▶ [Aim of the task] Write out the full listing exactly as given, minus the images.

▶ [Given data]

-- start --

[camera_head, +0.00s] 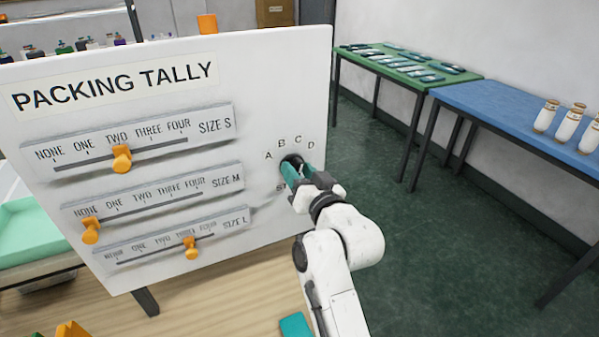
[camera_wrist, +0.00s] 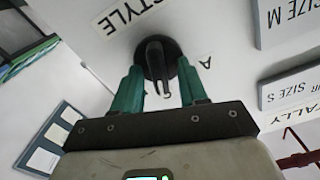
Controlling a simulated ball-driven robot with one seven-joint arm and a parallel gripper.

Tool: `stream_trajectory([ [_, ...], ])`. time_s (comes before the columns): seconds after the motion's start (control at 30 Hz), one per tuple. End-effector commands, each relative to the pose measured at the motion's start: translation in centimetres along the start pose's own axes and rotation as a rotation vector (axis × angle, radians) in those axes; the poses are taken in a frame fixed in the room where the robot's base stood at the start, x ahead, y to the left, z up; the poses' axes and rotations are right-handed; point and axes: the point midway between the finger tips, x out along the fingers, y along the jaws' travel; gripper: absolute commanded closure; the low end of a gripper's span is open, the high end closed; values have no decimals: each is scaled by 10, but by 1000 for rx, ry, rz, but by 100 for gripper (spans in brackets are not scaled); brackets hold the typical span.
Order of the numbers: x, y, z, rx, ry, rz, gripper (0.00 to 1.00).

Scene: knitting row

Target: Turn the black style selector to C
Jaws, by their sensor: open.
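The black style selector (camera_head: 291,161) is a round dial on the right side of the white packing tally board. The letters A, B, C and D arc above it in the head view. In the wrist view the selector (camera_wrist: 156,58) shows a raised bar handle on its dark disc. My gripper (camera_head: 293,170) is at the selector, its teal fingers open. In the wrist view my gripper (camera_wrist: 160,70) has one finger on each side of the handle, with gaps visible. Which letter the handle points to I cannot tell; only A shows in the wrist view.
The board (camera_head: 262,75) also carries three orange sliders: size S (camera_head: 122,158) near TWO, size M (camera_head: 91,230) at NONE, size L (camera_head: 191,247) near THREE. A green table (camera_head: 425,84) and a blue table (camera_head: 500,108) with white jars stand at right. Dark floor between is clear.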

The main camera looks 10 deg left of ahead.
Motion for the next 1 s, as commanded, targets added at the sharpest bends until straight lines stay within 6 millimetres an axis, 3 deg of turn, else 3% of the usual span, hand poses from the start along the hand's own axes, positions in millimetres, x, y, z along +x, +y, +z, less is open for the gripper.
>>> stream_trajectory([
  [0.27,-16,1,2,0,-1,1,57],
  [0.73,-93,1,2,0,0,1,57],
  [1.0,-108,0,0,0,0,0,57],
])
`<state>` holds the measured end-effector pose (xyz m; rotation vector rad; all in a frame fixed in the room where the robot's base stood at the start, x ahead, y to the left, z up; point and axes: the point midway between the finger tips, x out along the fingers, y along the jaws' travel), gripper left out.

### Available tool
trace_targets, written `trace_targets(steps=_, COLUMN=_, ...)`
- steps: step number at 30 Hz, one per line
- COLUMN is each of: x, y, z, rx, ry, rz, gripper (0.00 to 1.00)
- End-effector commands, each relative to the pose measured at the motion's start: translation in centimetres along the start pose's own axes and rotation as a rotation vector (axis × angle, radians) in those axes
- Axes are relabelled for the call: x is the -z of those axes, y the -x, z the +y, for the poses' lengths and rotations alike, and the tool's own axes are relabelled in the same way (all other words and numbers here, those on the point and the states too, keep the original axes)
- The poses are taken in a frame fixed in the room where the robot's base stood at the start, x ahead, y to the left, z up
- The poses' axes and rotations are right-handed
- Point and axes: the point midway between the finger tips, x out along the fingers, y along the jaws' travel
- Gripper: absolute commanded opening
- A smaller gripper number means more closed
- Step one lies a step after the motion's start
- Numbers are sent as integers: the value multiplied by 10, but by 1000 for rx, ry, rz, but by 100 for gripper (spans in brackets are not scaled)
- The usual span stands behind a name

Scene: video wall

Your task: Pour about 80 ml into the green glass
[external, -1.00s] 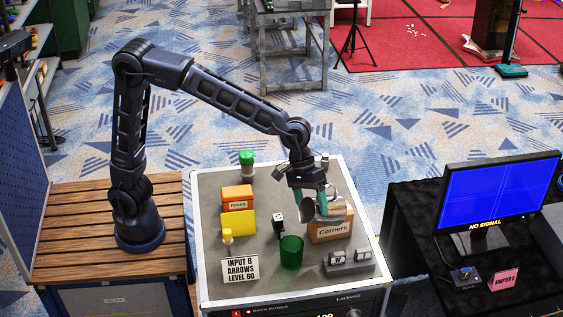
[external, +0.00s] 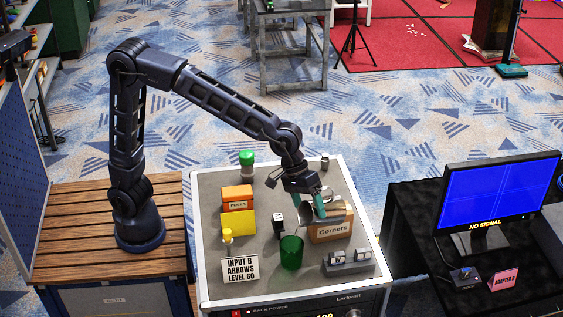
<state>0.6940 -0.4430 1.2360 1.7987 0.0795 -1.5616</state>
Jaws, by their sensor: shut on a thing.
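The green glass (external: 291,252) stands upright on the grey top of the cabinet, near its front middle. My gripper (external: 319,206) has teal fingers and is behind and to the right of the glass, above the cabinet top. It is shut on a metal vessel (external: 306,198), which shows as silvery parts on both sides of the fingers. The vessel is apart from the glass and close to the box marked Corners. Its exact tilt, its mouth and its contents cannot be made out. No stream of liquid shows.
The Corners box (external: 330,230) stands right of the glass, with a grey block of keys (external: 349,262) in front. A small black-and-white item (external: 278,220) is just behind the glass. A sign (external: 240,269), a yellow box (external: 238,223) and a green-capped bottle (external: 247,164) stand left.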

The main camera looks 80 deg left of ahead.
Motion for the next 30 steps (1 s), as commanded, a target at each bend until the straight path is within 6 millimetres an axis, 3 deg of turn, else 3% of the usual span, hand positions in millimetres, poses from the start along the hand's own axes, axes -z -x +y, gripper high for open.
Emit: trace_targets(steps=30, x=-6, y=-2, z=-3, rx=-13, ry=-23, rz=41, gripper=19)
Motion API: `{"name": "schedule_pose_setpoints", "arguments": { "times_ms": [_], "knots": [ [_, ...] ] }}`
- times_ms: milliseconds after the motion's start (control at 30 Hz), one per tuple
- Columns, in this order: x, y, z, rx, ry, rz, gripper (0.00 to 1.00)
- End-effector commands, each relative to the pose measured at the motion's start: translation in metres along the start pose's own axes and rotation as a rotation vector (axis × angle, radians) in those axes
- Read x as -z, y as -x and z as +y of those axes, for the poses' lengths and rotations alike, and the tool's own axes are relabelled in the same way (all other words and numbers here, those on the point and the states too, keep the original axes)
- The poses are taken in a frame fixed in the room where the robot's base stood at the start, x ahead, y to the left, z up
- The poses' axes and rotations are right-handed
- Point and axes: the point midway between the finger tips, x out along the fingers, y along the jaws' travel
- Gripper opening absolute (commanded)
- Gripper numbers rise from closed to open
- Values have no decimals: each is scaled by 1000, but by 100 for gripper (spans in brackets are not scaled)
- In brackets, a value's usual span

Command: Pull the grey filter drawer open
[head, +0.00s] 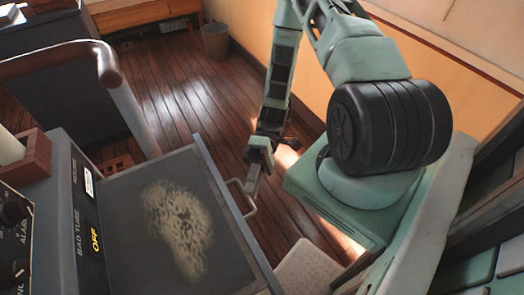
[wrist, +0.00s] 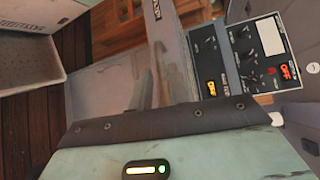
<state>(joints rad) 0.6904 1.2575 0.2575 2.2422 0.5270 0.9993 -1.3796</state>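The grey console (head: 215,185) fills the lower left of the head view, with a dark speckled screen on top. A thin U-shaped handle (head: 249,209) sticks out from its right side. The drawer front below is hidden from the head camera by the console top. My gripper (head: 254,181) points down with its fingertips at the handle's far end. In the wrist view the gripper fingers (wrist: 149,92) lie close together before a pale grey face (wrist: 95,85). I cannot tell whether they enclose the handle or only touch it.
A curved rail (head: 55,57) stands beyond the console. A bin (head: 215,41) stands by the far wall. Wood floor (head: 180,90) is open between. The wrist view shows a knob panel (wrist: 245,55) at right and a pale perforated tray (wrist: 22,62) at left.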

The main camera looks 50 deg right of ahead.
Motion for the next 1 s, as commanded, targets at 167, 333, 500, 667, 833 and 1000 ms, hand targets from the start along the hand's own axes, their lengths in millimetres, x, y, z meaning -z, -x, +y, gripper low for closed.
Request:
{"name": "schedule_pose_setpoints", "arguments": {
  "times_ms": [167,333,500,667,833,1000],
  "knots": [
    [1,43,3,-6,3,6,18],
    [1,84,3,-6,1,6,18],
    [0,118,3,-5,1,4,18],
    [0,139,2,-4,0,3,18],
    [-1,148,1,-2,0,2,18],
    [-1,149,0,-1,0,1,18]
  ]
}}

-- end --

▶ [Final result]
[camera_head, +0.00s] 
[camera_wrist, +0.00s] 
Controlling a simulated ball-driven robot with one seven-joint arm and a parallel gripper.

Tool: `stream_trajectory([ [_, ...], ])`. time_s (comes before the columns): seconds after the motion's start (control at 30 Hz), one per tuple. End-effector commands, each relative to the pose measured at the motion's start: translation in centimetres along the start pose's own axes and rotation as a rotation vector (axis × angle, radians) in those axes; the poses are taken in a frame fixed in the room where the robot's base stood at the start, x ahead, y to the left, z up; the poses' axes and rotations are right-handed; point and axes: the point midway between the finger tips, x out along the fingers, y along the jaws' travel; gripper: absolute commanded closure; the low end of a gripper's span is open, the high end closed; values have no decimals: each is scaled by 10, but by 1000 for rx, ry, rz, but by 100 for gripper (spans in brackets are not scaled); brackets hold the typical span.
Order of the numbers: x, y, z, rx, ry, rz, gripper (0.00 to 1.00).

Scene: knitting row

Target: Turn the black style selector to C
Jaws, by their sensor: open.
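The black style selector (camera_head: 291,161) is a round dial on the right side of the white packing tally board. The letters A, B, C and D arc above it in the head view. In the wrist view the selector (camera_wrist: 156,58) shows a raised bar handle on its dark disc. My gripper (camera_head: 293,170) is at the selector, its teal fingers open. In the wrist view my gripper (camera_wrist: 160,70) has one finger on each side of the handle, with gaps visible. Which letter the handle points to I cannot tell; only A shows in the wrist view.
The board (camera_head: 262,75) also carries three orange sliders: size S (camera_head: 122,158) near TWO, size M (camera_head: 91,230) at NONE, size L (camera_head: 191,247) near THREE. A green table (camera_head: 425,84) and a blue table (camera_head: 500,108) with white jars stand at right. Dark floor between is clear.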

The main camera looks 10 deg left of ahead.
Motion for the next 1 s, as commanded, targets added at the sharpest bends until straight lines stay within 6 millimetres an axis, 3 deg of turn, else 3% of the usual span, hand poses from the start along the hand's own axes, positions in millimetres, x, y, z along +x, +y, +z, less is open for the gripper.
>>> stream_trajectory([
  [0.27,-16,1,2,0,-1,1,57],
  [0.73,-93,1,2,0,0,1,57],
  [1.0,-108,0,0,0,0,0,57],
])
`<state>` holds the measured end-effector pose (xyz m; rotation vector rad; all in a frame fixed in the room where the robot's base stood at the start, x ahead, y to the left, z up; point and axes: the point midway between the finger tips, x out along the fingers, y along the jaws' travel), gripper left out.

### Available tool
trace_targets, written `trace_targets(steps=_, COLUMN=_, ...)`
- steps: step number at 30 Hz, one per line
- COLUMN is each of: x, y, z, rx, ry, rz, gripper (0.00 to 1.00)
- End-effector commands, each relative to the pose measured at the motion's start: translation in centimetres along the start pose's own axes and rotation as a rotation vector (axis × angle, radians) in those axes
- Axes are relabelled for the call: x is the -z of those axes, y the -x, z the +y, for the poses' lengths and rotations alike, and the tool's own axes are relabelled in the same way (all other words and numbers here, those on the point and the states too, keep the original axes)
- The poses are taken in a frame fixed in the room where the robot's base stood at the start, x ahead, y to the left, z up
- The poses' axes and rotations are right-handed
- Point and axes: the point midway between the finger tips, x out along the fingers, y along the jaws' travel
- Gripper: absolute commanded opening
- A smaller gripper number means more closed
- Step one lies a step after the motion's start
- Numbers are sent as integers: the value multiplied by 10, but by 1000 for rx, ry, rz, but by 100 for gripper (spans in brackets are not scaled)
- The usual span stands behind a name

Scene: video wall

Your task: Pour about 80 ml into the green glass
[external, -1.00s] 
[external, +0.00s] 
<state>0.6940 -0.4430 1.2360 1.7987 0.0795 -1.5616</state>
Jaws, by their sensor: shut on a thing.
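The green glass (external: 291,252) stands upright on the grey top of the cabinet, near its front middle. My gripper (external: 319,206) has teal fingers and is behind and to the right of the glass, above the cabinet top. It is shut on a metal vessel (external: 306,198), which shows as silvery parts on both sides of the fingers. The vessel is apart from the glass and close to the box marked Corners. Its exact tilt, its mouth and its contents cannot be made out. No stream of liquid shows.
The Corners box (external: 330,230) stands right of the glass, with a grey block of keys (external: 349,262) in front. A small black-and-white item (external: 278,220) is just behind the glass. A sign (external: 240,269), a yellow box (external: 238,223) and a green-capped bottle (external: 247,164) stand left.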

The main camera looks 80 deg left of ahead.
Motion for the next 30 steps (1 s), as commanded, a target at each bend until the straight path is within 6 millimetres an axis, 3 deg of turn, else 3% of the usual span, hand positions in millimetres, poses from the start along the hand's own axes, axes -z -x +y, gripper high for open.
Emit: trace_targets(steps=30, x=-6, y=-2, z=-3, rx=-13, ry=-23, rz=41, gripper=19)
Motion API: `{"name": "schedule_pose_setpoints", "arguments": { "times_ms": [_], "knots": [ [_, ...] ] }}`
- times_ms: milliseconds after the motion's start (control at 30 Hz), one per tuple
- Columns, in this order: x, y, z, rx, ry, rz, gripper (0.00 to 1.00)
- End-effector commands, each relative to the pose measured at the motion's start: translation in metres along the start pose's own axes and rotation as a rotation vector (axis × angle, radians) in those axes
- Read x as -z, y as -x and z as +y of those axes, for the poses' lengths and rotations alike, and the tool's own axes are relabelled in the same way (all other words and numbers here, those on the point and the states too, keep the original axes)
- The poses are taken in a frame fixed in the room where the robot's base stood at the start, x ahead, y to the left, z up
- The poses' axes and rotations are right-handed
- Point and axes: the point midway between the finger tips, x out along the fingers, y along the jaws' travel
- Gripper opening absolute (commanded)
- Gripper numbers rise from closed to open
- Values have no decimals: each is scaled by 1000, but by 100 for gripper (spans in brackets are not scaled)
- In brackets, a value's usual span

Command: Pull the grey filter drawer open
[head, +0.00s] 
[wrist, +0.00s] 
<state>(joints rad) 0.6904 1.2575 0.2575 2.2422 0.5270 0.9993 -1.3796</state>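The grey console (head: 215,185) fills the lower left of the head view, with a dark speckled screen on top. A thin U-shaped handle (head: 249,209) sticks out from its right side. The drawer front below is hidden from the head camera by the console top. My gripper (head: 254,181) points down with its fingertips at the handle's far end. In the wrist view the gripper fingers (wrist: 149,92) lie close together before a pale grey face (wrist: 95,85). I cannot tell whether they enclose the handle or only touch it.
A curved rail (head: 55,57) stands beyond the console. A bin (head: 215,41) stands by the far wall. Wood floor (head: 180,90) is open between. The wrist view shows a knob panel (wrist: 245,55) at right and a pale perforated tray (wrist: 22,62) at left.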

The main camera looks 50 deg right of ahead.
Motion for the next 1 s, as commanded, targets at 167, 333, 500, 667, 833 and 1000 ms, hand targets from the start along the hand's own axes, their lengths in millimetres, x, y, z meaning -z, -x, +y, gripper low for closed.
Request:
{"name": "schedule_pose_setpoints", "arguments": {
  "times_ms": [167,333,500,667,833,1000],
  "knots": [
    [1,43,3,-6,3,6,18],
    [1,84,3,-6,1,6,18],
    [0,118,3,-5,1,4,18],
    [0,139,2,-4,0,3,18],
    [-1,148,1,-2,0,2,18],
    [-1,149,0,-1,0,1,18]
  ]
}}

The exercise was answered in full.